Set problem: Exact repetition is required: output every record in full.

(Saved data entries)
______________________________

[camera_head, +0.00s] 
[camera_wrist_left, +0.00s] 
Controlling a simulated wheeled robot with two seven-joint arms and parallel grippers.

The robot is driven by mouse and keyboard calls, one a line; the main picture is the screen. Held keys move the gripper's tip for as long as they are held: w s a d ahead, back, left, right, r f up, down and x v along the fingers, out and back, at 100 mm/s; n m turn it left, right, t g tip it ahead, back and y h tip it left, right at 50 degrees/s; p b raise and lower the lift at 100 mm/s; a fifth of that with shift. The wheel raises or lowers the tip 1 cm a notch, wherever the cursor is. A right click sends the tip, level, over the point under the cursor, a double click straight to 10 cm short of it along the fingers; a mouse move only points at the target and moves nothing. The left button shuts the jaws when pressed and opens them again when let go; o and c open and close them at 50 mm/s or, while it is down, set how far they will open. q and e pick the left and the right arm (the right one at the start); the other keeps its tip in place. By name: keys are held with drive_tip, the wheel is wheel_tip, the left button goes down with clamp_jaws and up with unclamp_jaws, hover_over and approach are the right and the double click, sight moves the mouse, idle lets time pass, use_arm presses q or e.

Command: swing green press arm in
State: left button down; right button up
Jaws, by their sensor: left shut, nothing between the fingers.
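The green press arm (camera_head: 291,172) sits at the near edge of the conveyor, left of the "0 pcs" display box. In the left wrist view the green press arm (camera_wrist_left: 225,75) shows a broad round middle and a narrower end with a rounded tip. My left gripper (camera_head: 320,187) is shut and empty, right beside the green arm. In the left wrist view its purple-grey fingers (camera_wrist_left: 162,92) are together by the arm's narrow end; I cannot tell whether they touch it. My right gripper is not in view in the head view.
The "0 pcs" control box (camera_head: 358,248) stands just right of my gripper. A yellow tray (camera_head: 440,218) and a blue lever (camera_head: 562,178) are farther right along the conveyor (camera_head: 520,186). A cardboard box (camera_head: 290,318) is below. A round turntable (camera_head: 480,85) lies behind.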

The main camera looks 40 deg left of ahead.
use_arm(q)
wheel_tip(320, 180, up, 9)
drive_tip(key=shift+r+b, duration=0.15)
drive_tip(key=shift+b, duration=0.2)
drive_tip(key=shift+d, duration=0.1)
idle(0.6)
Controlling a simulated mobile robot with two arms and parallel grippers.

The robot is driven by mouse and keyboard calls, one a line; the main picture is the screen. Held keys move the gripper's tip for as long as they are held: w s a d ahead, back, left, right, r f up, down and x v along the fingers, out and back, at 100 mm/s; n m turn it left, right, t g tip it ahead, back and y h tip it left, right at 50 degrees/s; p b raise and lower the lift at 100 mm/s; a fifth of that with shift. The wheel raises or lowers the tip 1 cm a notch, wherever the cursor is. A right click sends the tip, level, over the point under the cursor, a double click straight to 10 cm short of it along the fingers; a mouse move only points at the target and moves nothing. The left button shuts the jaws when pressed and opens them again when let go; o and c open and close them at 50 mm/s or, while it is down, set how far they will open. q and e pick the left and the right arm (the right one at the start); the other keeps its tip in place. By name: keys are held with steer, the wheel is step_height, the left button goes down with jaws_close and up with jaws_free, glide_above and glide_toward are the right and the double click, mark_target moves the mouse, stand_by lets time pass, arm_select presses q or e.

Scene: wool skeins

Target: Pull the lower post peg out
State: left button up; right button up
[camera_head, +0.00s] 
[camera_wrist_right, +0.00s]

______________________________

Worked solution:
[camera_head, +0.00s] 
[camera_wrist_left, +0.00s] 
Controlling a simulated wheeled robot with two seven-joint arms and parallel grippers.

The robot is driven by mouse and keyboard calls, one a line; the main picture is the screen. Held keys move the gripper's tip for as long as they are held: w s a d ahead, back, left, right, r f up, down and x v along the fingers, out and back, at 100 mm/s; n m turn it left, right, t g tip it ahead, back and y h tip it left, right at 50 degrees/s; p b raise and lower the lift at 100 mm/s; a fifth of that with shift. The wheel raises or lowers the tip 1 cm a notch, wherever the cursor is. A right click sends the tip, level, over the point under the cursor, a double click straight to 10 cm short of it along the fingers; a mouse move only points at the target and moves nothing. The left button shuts the jaws when pressed and opens them again when let go; o and c open and close them at 50 mm/s or, while it is down, set how far they will open. q and e pick the left and the right arm (the right one at the start); the other keeps its tip in place. By name: keys are held with drive_tip, the wheel is wheel_tip, the left button goes down with clamp_jaws and up with unclamp_jaws, hover_over and approach are the right and the double click, sight moves the mouse, idle lets time pass, use_arm presses q or e.

Command: swing green press arm in
State: left button down; right button up
Jaws, by their sensor: left shut, nothing between the fingers.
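The green press arm (camera_head: 291,172) sits at the near edge of the conveyor, left of the "0 pcs" display box. In the left wrist view the green press arm (camera_wrist_left: 225,75) shows a broad round middle and a narrower end with a rounded tip. My left gripper (camera_head: 320,187) is shut and empty, right beside the green arm. In the left wrist view its purple-grey fingers (camera_wrist_left: 162,92) are together by the arm's narrow end; I cannot tell whether they touch it. My right gripper is not in view in the head view.
The "0 pcs" control box (camera_head: 358,248) stands just right of my gripper. A yellow tray (camera_head: 440,218) and a blue lever (camera_head: 562,178) are farther right along the conveyor (camera_head: 520,186). A cardboard box (camera_head: 290,318) is below. A round turntable (camera_head: 480,85) lies behind.

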The main camera looks 40 deg left of ahead.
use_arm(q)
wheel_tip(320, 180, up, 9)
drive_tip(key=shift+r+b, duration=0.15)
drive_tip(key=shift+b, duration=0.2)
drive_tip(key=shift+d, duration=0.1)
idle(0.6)
Controlling a simulated mobile robot with two arms and parallel grippers.

The robot is driven by mouse and keyboard calls, one a line; the main picture is the screen. Held keys move the gripper's tip for as long as they are held: w s a d ahead, back, left, right, r f up, down and x v along the fingers, out and back, at 100 mm/s; n m turn it left, right, t g tip it ahead, back and y h tip it left, right at 50 degrees/s; p b raise and lower the lift at 100 mm/s; a fifth of that with shift. The wheel raises or lowers the tip 1 cm a notch, wherever the cursor is. A right click sends the tip, level, over the point under the cursor, a double click straight to 10 cm short of it along the fingers; a mouse move only points at the target and moves nothing. The left button shuts the jaws when pressed and opens them again when let go; o and c open and close them at 50 mm/s or, while it is down, set how far they will open. q and e pick the left and the right arm (the right one at the start); the other keeps its tip in place. By name: keys are held with steer, the wheel is step_height, the left button goes down with jaws_close and up with jaws_free, glide_above and glide_toward are the right and the double click, mark_target moves the mouse, stand_by lets time pass, arm_select presses q or e.

Scene: wool skeins

Target: Pull the lower post peg out
State: left button up; right button up
[camera_head, +0.00s] 
[camera_wrist_right, +0.00s]

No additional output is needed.